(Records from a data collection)
****
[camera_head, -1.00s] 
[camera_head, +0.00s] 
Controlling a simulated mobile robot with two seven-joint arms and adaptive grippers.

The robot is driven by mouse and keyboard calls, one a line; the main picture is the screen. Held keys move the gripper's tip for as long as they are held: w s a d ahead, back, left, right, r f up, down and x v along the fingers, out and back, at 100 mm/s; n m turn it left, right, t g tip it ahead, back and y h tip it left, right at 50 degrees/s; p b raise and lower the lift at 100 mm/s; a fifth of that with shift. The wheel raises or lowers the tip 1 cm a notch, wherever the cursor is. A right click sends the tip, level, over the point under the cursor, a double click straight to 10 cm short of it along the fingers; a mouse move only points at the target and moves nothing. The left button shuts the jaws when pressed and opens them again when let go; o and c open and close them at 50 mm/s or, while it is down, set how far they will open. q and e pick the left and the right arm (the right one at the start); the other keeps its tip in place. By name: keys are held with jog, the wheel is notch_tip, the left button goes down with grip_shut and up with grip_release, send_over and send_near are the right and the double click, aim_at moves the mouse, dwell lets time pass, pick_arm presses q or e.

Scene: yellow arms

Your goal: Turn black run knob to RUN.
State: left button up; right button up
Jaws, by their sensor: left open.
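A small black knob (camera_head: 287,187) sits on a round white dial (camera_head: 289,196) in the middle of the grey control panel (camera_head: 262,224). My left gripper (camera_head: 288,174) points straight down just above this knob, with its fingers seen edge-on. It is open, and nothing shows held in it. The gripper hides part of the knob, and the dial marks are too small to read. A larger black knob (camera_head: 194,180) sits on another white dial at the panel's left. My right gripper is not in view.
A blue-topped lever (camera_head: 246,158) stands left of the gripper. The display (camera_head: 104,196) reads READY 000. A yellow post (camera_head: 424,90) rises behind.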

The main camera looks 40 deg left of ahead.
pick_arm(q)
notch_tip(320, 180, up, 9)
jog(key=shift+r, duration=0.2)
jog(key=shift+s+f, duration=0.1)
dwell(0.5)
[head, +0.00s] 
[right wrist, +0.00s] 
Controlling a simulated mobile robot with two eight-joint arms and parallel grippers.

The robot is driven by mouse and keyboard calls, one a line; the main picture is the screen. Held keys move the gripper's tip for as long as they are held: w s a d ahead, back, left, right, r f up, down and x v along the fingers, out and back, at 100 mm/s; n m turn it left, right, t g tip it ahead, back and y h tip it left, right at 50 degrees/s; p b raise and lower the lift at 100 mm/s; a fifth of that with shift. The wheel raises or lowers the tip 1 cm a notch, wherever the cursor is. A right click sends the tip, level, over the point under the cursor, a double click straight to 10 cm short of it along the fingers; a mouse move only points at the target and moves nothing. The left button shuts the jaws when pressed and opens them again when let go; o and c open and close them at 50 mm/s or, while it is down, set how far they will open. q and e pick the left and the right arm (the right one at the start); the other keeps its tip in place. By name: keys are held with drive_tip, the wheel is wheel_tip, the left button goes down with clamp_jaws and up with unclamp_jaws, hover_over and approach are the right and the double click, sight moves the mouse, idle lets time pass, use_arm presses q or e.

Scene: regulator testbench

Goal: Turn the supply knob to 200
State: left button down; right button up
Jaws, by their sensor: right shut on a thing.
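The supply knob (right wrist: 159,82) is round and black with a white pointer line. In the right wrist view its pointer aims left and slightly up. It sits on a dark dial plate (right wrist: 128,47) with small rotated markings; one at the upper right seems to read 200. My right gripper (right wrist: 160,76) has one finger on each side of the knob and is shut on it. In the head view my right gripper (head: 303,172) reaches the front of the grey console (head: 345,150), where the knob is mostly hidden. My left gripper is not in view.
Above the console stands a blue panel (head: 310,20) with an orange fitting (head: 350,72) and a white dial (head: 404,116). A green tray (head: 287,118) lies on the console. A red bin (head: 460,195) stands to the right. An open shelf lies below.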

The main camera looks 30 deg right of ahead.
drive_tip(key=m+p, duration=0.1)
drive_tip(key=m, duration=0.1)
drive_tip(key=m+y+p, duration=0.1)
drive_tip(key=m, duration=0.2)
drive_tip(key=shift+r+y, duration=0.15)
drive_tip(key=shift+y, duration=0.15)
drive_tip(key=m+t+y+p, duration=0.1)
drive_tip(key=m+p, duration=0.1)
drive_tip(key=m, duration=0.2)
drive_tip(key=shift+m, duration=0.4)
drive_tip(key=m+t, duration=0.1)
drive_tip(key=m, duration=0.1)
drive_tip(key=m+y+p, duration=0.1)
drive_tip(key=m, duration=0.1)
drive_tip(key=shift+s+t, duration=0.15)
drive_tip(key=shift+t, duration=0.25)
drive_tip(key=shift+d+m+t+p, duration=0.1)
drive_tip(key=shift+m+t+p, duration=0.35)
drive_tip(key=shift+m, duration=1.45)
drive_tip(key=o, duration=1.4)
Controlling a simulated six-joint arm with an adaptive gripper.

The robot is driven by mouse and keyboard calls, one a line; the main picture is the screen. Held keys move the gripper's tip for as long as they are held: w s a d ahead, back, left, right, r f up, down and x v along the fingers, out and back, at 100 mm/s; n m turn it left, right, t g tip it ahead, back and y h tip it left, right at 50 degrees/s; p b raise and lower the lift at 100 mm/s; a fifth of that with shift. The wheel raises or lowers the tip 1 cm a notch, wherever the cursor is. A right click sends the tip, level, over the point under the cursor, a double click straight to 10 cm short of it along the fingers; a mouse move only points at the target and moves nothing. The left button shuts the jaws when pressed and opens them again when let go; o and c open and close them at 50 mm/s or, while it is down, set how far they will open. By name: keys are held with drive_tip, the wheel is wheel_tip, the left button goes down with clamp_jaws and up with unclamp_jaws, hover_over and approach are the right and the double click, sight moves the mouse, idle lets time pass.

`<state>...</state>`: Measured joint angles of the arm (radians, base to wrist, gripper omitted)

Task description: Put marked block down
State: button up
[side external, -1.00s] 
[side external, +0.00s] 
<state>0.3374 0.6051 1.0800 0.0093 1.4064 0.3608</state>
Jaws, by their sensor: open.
****
*JOB*
Write the data out again in full and exactly.

*TASK ANSWER*
[camera_head, -1.00s] 
[camera_head, +0.00s] 
Controlling a simulated mobile robot with two seven-joint arms and adaptive grippers.

The robot is driven by mouse and keyboard calls, one a line; the main picture is the screen. Held keys move the gripper's tip for as long as they are held: w s a d ahead, back, left, right, r f up, down and x v along the fingers, out and back, at 100 mm/s; n m turn it left, right, t g tip it ahead, back and y h tip it left, right at 50 degrees/s; p b raise and lower the lift at 100 mm/s; a fifth of that with shift. The wheel raises or lowers the tip 1 cm a notch, wherever the cursor is. A right click sends the tip, level, over the point under the cursor, a double click straight to 10 cm short of it along the fingers; a mouse move only points at the target and moves nothing. The left button shuts the jaws when pressed and opens them again when let go; o and c open and close them at 50 mm/s or, while it is down, set how far they will open. q and e pick the left and the right arm (the right one at the start); the other keeps its tip in place. By name: keys are held with jog, the wheel is notch_tip, the left button goes down with grip_shut and up with grip_release, send_over and send_near are the right and the double click, aim_at moves the mouse, dwell lets time pass, pick_arm presses q or e.

Scene: yellow arms

Your goal: Turn black run knob to RUN.
State: left button up; right button up
Jaws, by their sensor: left open.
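A small black knob (camera_head: 287,187) sits on a round white dial (camera_head: 289,196) in the middle of the grey control panel (camera_head: 262,224). My left gripper (camera_head: 288,174) points straight down just above this knob, with its fingers seen edge-on. It is open, and nothing shows held in it. The gripper hides part of the knob, and the dial marks are too small to read. A larger black knob (camera_head: 194,180) sits on another white dial at the panel's left. My right gripper is not in view.
A blue-topped lever (camera_head: 246,158) stands left of the gripper. The display (camera_head: 104,196) reads READY 000. A yellow post (camera_head: 424,90) rises behind.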

The main camera looks 40 deg left of ahead.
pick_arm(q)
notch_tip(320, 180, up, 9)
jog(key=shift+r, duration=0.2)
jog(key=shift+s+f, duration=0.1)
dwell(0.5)
[head, +0.00s] 
[right wrist, +0.00s] 
Controlling a simulated mobile robot with two eight-joint arms and parallel grippers.

The robot is driven by mouse and keyboard calls, one a line; the main picture is the screen. Held keys move the gripper's tip for as long as they are held: w s a d ahead, back, left, right, r f up, down and x v along the fingers, out and back, at 100 mm/s; n m turn it left, right, t g tip it ahead, back and y h tip it left, right at 50 degrees/s; p b raise and lower the lift at 100 mm/s; a fifth of that with shift. The wheel raises or lowers the tip 1 cm a notch, wherever the cursor is. A right click sends the tip, level, over the point under the cursor, a double click straight to 10 cm short of it along the fingers; a mouse move only points at the target and moves nothing. The left button shuts the jaws when pressed and opens them again when let go; o and c open and close them at 50 mm/s or, while it is down, set how far they will open. q and e pick the left and the right arm (the right one at the start); the other keeps its tip in place. By name: keys are held with drive_tip, the wheel is wheel_tip, the left button goes down with clamp_jaws and up with unclamp_jaws, hover_over and approach are the right and the double click, sight moves the mouse, idle lets time pass, use_arm presses q or e.

Scene: regulator testbench

Goal: Turn the supply knob to 200
State: left button down; right button up
Jaws, by their sensor: right shut on a thing.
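The supply knob (right wrist: 159,82) is round and black with a white pointer line. In the right wrist view its pointer aims left and slightly up. It sits on a dark dial plate (right wrist: 128,47) with small rotated markings; one at the upper right seems to read 200. My right gripper (right wrist: 160,76) has one finger on each side of the knob and is shut on it. In the head view my right gripper (head: 303,172) reaches the front of the grey console (head: 345,150), where the knob is mostly hidden. My left gripper is not in view.
Above the console stands a blue panel (head: 310,20) with an orange fitting (head: 350,72) and a white dial (head: 404,116). A green tray (head: 287,118) lies on the console. A red bin (head: 460,195) stands to the right. An open shelf lies below.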

The main camera looks 30 deg right of ahead.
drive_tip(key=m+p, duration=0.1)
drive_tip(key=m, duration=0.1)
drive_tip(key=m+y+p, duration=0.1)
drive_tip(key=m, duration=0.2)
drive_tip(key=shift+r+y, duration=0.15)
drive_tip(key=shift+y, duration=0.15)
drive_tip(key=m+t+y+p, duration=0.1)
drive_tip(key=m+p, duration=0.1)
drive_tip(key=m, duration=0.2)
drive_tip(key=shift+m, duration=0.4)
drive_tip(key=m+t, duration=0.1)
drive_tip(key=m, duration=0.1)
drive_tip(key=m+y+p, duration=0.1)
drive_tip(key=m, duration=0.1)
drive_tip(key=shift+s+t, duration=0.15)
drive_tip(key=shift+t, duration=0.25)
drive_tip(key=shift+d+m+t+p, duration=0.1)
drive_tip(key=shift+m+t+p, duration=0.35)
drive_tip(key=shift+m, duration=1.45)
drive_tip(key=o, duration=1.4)
Controlling a simulated six-joint arm with an adaptive gripper.

The robot is driven by mouse and keyboard calls, one a line; the main picture is the screen. Held keys move the gripper's tip for as long as they are held: w s a d ahead, back, left, right, r f up, down and x v along the fingers, out and back, at 100 mm/s; n m turn it left, right, t g tip it ahead, back and y h tip it left, right at 50 degrees/s; p b raise and lower the lift at 100 mm/s; a fifth of that with shift. The wheel raises or lowers the tip 1 cm a notch, wherever the cursor is. A right click sends the tip, level, over the point under the cursor, a double click straight to 10 cm short of it along the fingers; a mouse move only points at the target and moves nothing. The left button shuts the jaws when pressed and opens them again when let go; o and c open and close them at 50 mm/s or, while it is down, set how far they will open. By name: keys are held with drive_tip, the wheel is wheel_tip, the left button goes down with clamp_jaws and up with unclamp_jaws, hover_over and approach are the right and the double click, sight moves the mouse, idle lets time pass.

`<state>...</state>`: Measured joint angles of the arm (radians, base to wrist, gripper omitted)

Task description: Put marked block down
State: button up
[side external, -1.00s] 
[side external, +0.00s] 
<state>0.3374 0.6051 1.0800 0.0093 1.4064 0.3608</state>
Jaws, by their sensor: open.

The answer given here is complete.